Every gwern.net article starts as a Markdown file. By the time a reader sees it in their browser, that file has been transformed into a richly interactive page with hover popups showing citation previews, automatic bibliographies, margin notes, and dozens of other enhancements.

This transformation happens in two distinct phases: build time (when the site is compiled) and runtime (when the page loads in your browser).

The Two Phases

┌───────────────────────────────────────────────────────────┐
│ Build Time │
│ Markdown → Pandoc AST → Haskell Transforms → HTML + JSON │
│ (sync.sh orchestrates: Hakyll, scrapers, validators) │
└───────────────────────────────────────────────────────────┘
↓ ↓ ↓ ↓ ↓ ↓ ↓ ↓ ↓ ↓
┌───────────────────────────────────────────────────────────┐
│ Runtime │
│ GW.notificationCenter → Content Events → Module Handlers │
│ (popups, transclusion, sidenotes, typography, theming) │
└───────────────────────────────────────────────────────────┘

Build Time: From Markdown to HTML

(For a more detailed walkthrough following a single page from Markdown to rendered HTML, see Page Lifecycle.)

When the site is built, a master script called sync.sh coordinates everything in the following steps:

1. Parsing

The Markdown file is fed into Pandoc, a document converter. Pandoc first creates an AST (Abstract Syntax Tree), a structured representation of the document that understands "this is a heading, this is a paragraph, this is a link" rather than just raw text.

2. Transformation

This is where the magic happens. The AST passes through dozens of custom Haskell modules, each one making specific enhancements:

  • Adding metadata to links (title, author, date, abstract)
  • Auto-linking certain terms to their definitions
  • Fixing typography (smart quotes, proper dashes)
  • Archiving external links locally to prevent link rot
  • Generating citation IDs and bibliographies

3. Output

Finally, the transformed AST is converted to HTML. The build also generates JSON fragments containing annotation data that the browser will fetch later for popups.

Key files:

  • hakyll.hs - The site generator that runs Pandoc and coordinates transforms
  • LinkMetadata.hs - Manages the database of link annotations
  • Typography.hs - Handles text polish (title case, smart quotes)

Runtime: Making Pages Interactive

Once the HTML reaches your browser, a custom JavaScript framework takes over. Unlike sites built with React or Vue, gwern.net uses a lightweight homegrown system centered around something called the "notification center."

The Notification Center

GW.notificationCenter is a messaging system that lets different parts of the code talk to each other without being directly connected. It uses a pattern called "pub/sub" (publish/subscribe): one piece of code publishes an event ("hey, new content just loaded!"), and other pieces that subscribed to that event respond ("great, I'll add popups to the links" or "I'll convert footnotes to sidenotes").
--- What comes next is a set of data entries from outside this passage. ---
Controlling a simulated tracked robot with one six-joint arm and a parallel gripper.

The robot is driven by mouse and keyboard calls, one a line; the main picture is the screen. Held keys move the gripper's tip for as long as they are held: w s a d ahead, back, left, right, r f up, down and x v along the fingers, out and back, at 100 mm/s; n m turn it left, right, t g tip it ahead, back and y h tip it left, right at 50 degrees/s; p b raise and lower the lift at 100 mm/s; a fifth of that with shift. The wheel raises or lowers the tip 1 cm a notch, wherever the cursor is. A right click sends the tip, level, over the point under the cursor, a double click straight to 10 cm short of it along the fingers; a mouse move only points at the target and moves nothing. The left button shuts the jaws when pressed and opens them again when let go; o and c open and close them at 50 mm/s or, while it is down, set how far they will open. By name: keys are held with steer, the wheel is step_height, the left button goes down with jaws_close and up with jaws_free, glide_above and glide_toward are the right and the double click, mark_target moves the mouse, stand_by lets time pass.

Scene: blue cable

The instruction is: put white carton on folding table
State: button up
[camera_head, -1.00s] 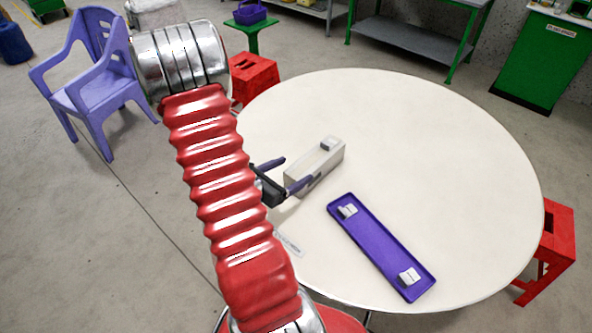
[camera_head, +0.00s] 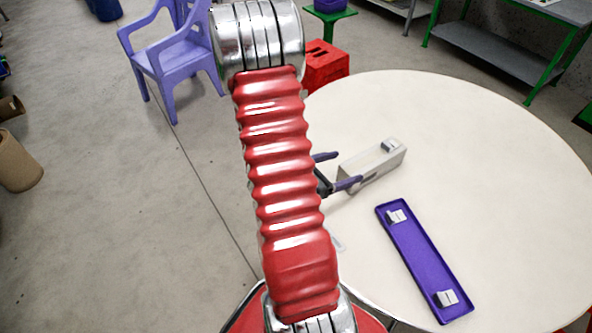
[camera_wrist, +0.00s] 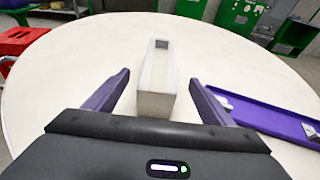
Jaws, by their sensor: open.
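The round white folding table (camera_head: 500,130) stands in front of me. My gripper (camera_head: 350,166) is open at the near end of the long box. In the wrist view, the box (camera_wrist: 154,103) shows between the spread purple fingers, with gaps on both sides.
A red stool (camera_head: 326,66) and a lilac chair (camera_head: 170,60) stand on the floor behind. Grey shelving (camera_head: 490,45) is at the back right. Brown cylinders (camera_head: 18,165) are at the left. The table's right side is clear.

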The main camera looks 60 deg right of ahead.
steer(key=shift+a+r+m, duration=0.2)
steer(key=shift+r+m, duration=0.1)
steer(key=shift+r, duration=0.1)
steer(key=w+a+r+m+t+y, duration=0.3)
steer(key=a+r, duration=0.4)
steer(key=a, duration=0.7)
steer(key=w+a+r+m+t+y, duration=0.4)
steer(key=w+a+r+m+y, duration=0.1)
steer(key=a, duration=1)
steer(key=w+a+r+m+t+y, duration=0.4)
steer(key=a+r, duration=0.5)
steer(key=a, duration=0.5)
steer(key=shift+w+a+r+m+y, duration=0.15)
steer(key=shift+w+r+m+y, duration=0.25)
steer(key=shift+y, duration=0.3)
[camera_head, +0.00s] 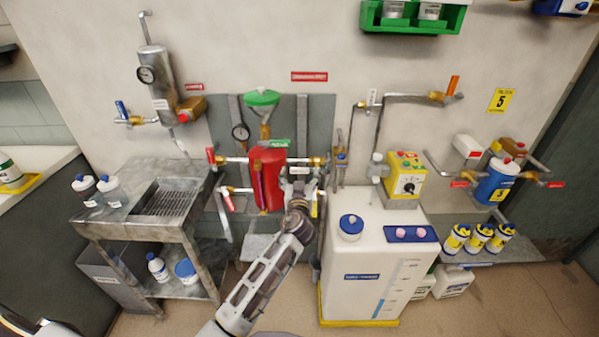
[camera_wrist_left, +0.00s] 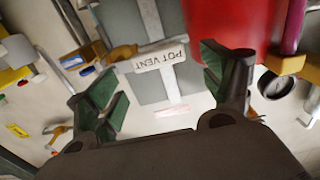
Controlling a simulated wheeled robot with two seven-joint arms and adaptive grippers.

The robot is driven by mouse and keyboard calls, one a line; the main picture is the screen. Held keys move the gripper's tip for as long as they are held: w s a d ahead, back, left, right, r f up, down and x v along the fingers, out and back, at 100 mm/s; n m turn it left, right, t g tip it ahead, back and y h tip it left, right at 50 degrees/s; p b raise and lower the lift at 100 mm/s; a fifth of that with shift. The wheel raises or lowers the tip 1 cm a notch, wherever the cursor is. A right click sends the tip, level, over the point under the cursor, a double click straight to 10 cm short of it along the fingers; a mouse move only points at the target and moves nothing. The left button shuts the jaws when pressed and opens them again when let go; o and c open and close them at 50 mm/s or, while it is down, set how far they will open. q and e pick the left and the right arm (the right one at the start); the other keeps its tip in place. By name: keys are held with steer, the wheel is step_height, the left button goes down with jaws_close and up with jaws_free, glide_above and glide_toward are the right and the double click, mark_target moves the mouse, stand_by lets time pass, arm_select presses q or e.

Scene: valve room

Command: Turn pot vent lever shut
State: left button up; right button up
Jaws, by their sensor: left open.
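The red pot (camera_head: 268,180) stands against the grey wall panel in the head view. It fills the upper right of the wrist view (camera_wrist_left: 228,18). A white POT VENT tag (camera_wrist_left: 160,62) shows upside down between my left fingers in the picture. A brass valve (camera_wrist_left: 122,52) sits beside the tag; a brass fitting (camera_head: 315,161) shows right of the pot in the head view. I cannot tell the vent lever's handle clearly. My left gripper (camera_wrist_left: 162,88) is open, with green-padded fingers and nothing between them; in the head view it (camera_head: 299,202) is in front of the pot's right side.
Left of the pot are a red-handled valve (camera_head: 211,157) and a steel sink table (camera_head: 145,210). A white tank (camera_head: 365,265) stands close on the right of my left arm. A yellow control box (camera_head: 405,177) is behind it.

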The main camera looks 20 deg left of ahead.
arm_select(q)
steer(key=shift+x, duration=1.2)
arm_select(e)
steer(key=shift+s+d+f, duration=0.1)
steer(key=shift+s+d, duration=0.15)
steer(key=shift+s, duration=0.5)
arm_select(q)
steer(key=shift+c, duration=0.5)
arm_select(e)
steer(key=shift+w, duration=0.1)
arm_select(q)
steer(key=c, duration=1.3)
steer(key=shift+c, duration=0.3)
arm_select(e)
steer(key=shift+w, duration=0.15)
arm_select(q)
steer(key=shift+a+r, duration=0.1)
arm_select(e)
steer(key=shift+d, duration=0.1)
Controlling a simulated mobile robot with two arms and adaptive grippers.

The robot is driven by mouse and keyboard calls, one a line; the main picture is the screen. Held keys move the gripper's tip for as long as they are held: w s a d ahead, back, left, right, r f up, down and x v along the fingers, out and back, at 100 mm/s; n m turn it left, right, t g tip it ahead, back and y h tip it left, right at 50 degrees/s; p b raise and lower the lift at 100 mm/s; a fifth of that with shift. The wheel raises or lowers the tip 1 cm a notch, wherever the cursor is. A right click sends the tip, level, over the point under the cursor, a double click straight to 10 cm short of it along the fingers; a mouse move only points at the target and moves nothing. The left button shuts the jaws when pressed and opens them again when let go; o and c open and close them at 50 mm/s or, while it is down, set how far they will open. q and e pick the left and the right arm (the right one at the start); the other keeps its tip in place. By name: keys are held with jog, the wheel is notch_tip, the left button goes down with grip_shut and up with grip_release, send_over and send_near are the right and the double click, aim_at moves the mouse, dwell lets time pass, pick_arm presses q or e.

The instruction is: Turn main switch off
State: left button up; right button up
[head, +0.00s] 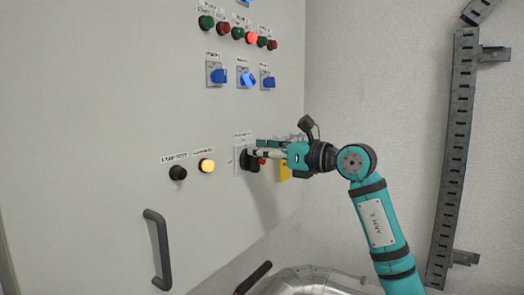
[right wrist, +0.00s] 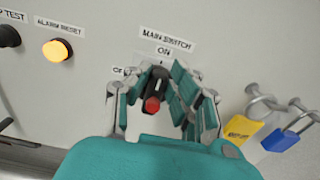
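The main switch (head: 253,163) is a black rotary knob with a red end on the grey cabinet front. In the right wrist view the switch (right wrist: 153,104) sits under labels reading MAIN SWITCH and ON. An OFF label at its left is partly hidden by a finger. The knob stands roughly upright, towards ON. My right gripper (right wrist: 160,85) reaches the cabinet with its fingers either side of the knob. They look apart, and I cannot tell whether the tips touch it. My right gripper (head: 270,153) partly covers the switch in the head view. My left gripper is not in view.
A lit yellow alarm reset button (head: 207,166) and a black lamp test knob (head: 178,173) are left of the switch. Yellow (right wrist: 242,129) and blue (right wrist: 281,139) padlocks hang at its right. A cabinet handle (head: 158,250) stands out lower left. Blue switches (head: 218,76) are above.

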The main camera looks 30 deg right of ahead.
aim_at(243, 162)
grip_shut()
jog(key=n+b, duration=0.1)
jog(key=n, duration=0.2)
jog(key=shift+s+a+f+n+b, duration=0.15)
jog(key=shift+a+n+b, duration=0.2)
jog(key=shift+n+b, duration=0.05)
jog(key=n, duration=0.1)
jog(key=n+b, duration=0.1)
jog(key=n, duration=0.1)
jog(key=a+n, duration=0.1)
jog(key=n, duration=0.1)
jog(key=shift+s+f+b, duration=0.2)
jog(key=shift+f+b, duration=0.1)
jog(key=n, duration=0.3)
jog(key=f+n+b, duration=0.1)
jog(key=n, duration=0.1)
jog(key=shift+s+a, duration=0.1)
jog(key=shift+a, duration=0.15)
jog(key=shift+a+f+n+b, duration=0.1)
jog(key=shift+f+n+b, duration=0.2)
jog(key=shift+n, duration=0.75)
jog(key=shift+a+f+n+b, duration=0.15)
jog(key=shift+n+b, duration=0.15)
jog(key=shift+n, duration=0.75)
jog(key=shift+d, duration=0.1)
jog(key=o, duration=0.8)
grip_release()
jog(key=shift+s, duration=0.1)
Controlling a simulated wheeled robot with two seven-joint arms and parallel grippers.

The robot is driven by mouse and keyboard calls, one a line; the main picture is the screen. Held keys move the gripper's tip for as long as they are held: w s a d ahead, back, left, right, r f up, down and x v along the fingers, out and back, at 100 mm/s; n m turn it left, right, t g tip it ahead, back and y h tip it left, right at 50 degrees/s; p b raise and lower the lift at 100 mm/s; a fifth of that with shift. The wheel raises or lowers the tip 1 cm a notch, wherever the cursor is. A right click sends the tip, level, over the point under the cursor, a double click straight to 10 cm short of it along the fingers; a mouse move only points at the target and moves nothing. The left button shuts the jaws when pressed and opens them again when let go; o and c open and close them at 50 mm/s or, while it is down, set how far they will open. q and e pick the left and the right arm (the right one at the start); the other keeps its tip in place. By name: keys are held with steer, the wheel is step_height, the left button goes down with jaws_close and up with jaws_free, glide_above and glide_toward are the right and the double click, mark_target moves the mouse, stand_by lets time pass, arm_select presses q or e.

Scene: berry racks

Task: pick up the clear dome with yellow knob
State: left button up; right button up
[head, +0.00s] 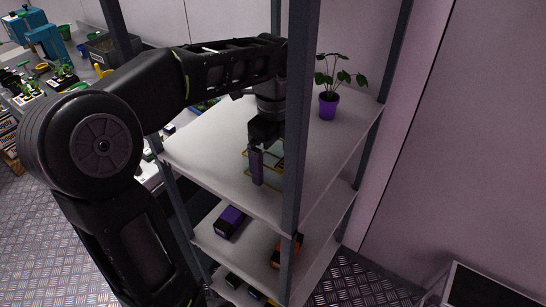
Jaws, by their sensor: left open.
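My left gripper (267,170) points down just above the upper shelf (212,160), behind the front post of the rack. It is open; one dark finger shows clearly and the other is partly hidden by the post. A clear object with thin yellow edges (273,177) stands on the shelf at the fingers and seems to be the clear dome. Its knob cannot be made out behind the gripper. I cannot tell whether the fingers touch it. My right gripper is not in view.
A plant in a purple pot (328,106) stands at the back right of the upper shelf. The grey front post (297,120) rises close beside my gripper. The lower shelf holds a purple-black box (230,221) and an orange-black box (287,249). A cluttered bench lies at far left.

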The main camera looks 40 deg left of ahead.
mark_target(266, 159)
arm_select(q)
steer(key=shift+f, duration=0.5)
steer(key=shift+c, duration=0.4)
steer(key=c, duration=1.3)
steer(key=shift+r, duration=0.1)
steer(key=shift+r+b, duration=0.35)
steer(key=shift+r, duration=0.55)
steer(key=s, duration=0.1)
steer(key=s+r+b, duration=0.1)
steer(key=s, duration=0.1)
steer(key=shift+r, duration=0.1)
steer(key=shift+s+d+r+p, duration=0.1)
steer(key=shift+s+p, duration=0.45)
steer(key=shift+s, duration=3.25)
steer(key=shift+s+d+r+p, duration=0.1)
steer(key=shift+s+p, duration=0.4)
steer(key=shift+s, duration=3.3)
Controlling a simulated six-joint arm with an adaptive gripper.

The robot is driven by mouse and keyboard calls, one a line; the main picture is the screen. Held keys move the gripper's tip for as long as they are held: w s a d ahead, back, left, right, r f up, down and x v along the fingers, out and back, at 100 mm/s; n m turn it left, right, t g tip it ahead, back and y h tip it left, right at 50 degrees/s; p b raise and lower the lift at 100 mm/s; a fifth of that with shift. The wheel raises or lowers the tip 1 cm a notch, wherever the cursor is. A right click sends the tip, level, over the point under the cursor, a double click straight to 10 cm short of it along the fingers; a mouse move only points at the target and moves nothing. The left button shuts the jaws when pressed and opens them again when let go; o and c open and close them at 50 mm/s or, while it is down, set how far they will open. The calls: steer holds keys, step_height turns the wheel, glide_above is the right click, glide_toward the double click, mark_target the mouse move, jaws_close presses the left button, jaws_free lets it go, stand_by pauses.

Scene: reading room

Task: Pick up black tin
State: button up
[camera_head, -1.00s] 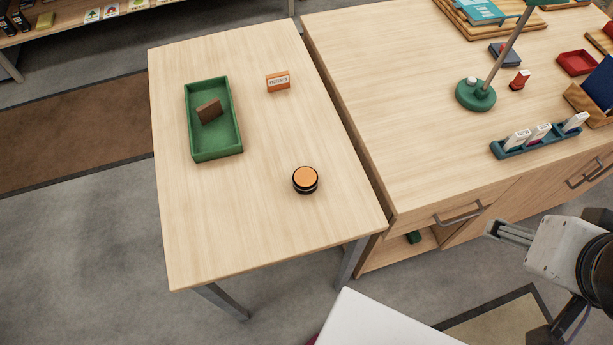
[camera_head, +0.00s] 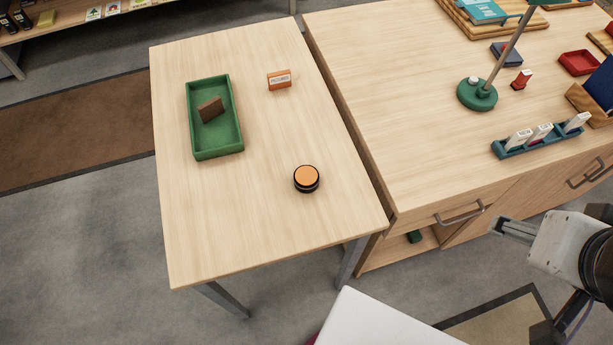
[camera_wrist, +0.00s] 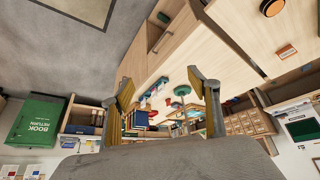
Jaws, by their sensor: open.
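The black tin (camera_head: 306,179) is a small round tin with an orange top. It stands upright on the light wooden side table (camera_head: 215,235), near the table's right edge. It also shows at the upper right of the wrist view (camera_wrist: 271,7), cut by the frame edge. My gripper (camera_head: 497,227) is at the right of the head view, out past the cabinet front and well apart from the tin. In the wrist view its two fingers (camera_wrist: 164,88) are spread wide with nothing between them.
A green tray (camera_head: 217,155) holding a brown block (camera_head: 210,109) and an orange box (camera_head: 279,80) are on the same table. The taller cabinet (camera_head: 400,110) adjoins on the right, with a green lamp (camera_head: 477,94) and a card rack (camera_head: 540,142). The table around the tin is clear.

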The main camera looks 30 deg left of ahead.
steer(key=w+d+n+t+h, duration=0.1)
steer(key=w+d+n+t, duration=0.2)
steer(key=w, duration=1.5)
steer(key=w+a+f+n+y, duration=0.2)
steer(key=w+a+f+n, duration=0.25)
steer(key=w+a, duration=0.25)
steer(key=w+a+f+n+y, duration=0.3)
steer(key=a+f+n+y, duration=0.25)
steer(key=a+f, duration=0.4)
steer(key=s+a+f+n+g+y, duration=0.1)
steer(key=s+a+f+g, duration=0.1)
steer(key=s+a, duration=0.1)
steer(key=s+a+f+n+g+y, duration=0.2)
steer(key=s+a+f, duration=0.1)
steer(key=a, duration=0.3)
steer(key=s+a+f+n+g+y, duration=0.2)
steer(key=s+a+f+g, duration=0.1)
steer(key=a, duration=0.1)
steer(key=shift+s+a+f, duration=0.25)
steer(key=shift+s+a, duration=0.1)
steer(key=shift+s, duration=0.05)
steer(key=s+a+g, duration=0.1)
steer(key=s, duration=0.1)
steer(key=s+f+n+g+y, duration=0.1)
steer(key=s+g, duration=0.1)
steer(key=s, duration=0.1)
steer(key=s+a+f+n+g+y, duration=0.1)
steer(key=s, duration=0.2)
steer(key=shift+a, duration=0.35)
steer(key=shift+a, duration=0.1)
This keeps the code modular. The popup system doesn't need to know about the sidenote system, they just both listen for the same "content loaded" event.

What Happens When a Page Loads

  1. The page fires a GW.contentDidLoad event
  2. Various modules respond in phases:
    • Transclude: Embedded content from other pages is fetched and inserted
    • Rewrite: DOM transformations run (adding popup triggers, processing images, etc.)
    • Event Listeners: Interactive behaviors are attached (hover handlers, click handlers)

Key files:

  • initial.js - Sets up the GW namespace and notification center
  • popups.js - The hover popup system
  • transclude.js - Handles embedding content from other pages
  • rewrite.js - Contains 80+ DOM transformation handlers

Core Features

Annotations: Every link can have rich metadata attached (title, author, date, abstract, tags). During build time, scrapers fetch this information from sources like arXiv, Wikipedia, and PDFs. At runtime, this data appears in hover popups.

Transclusion: Pages can embed content from other pages inline. This Zettelkasten-inspired feature lets you reference related content without the reader leaving the page.

Sidenotes: Footnotes are converted to margin notes on wide screens, keeping annotations visible alongside the text they reference.

Link Archiving: External links are automatically mirrored locally. If the original page disappears, readers can still access a cached copy.